# DESCRIPTION OF THE TASK:
How many lines in this material include the string "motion"? Answer with the number and nothing further.

# STORED DATA:
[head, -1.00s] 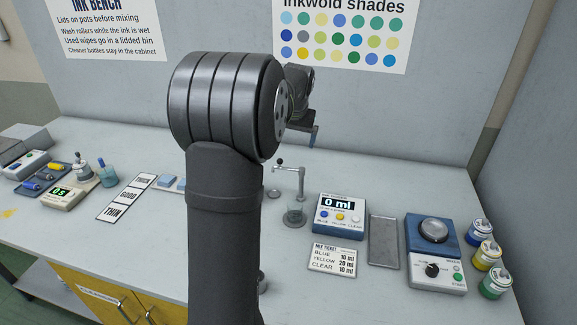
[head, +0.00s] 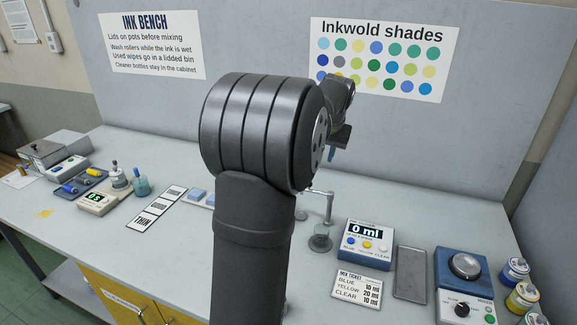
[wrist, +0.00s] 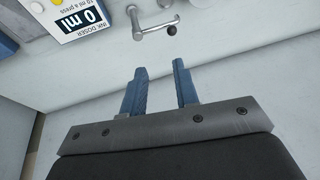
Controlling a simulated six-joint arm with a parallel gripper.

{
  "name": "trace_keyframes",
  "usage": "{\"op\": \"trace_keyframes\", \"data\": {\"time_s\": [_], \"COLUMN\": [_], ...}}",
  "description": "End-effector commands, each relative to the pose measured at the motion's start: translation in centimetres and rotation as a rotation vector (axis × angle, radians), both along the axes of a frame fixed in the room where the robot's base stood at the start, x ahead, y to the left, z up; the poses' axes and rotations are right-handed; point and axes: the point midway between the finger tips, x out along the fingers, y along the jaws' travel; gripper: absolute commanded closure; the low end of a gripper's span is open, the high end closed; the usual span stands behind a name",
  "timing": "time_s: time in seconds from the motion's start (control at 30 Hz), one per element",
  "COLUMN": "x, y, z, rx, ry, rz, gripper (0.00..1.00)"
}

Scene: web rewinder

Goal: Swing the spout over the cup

# COMPLETE ANSWER:
2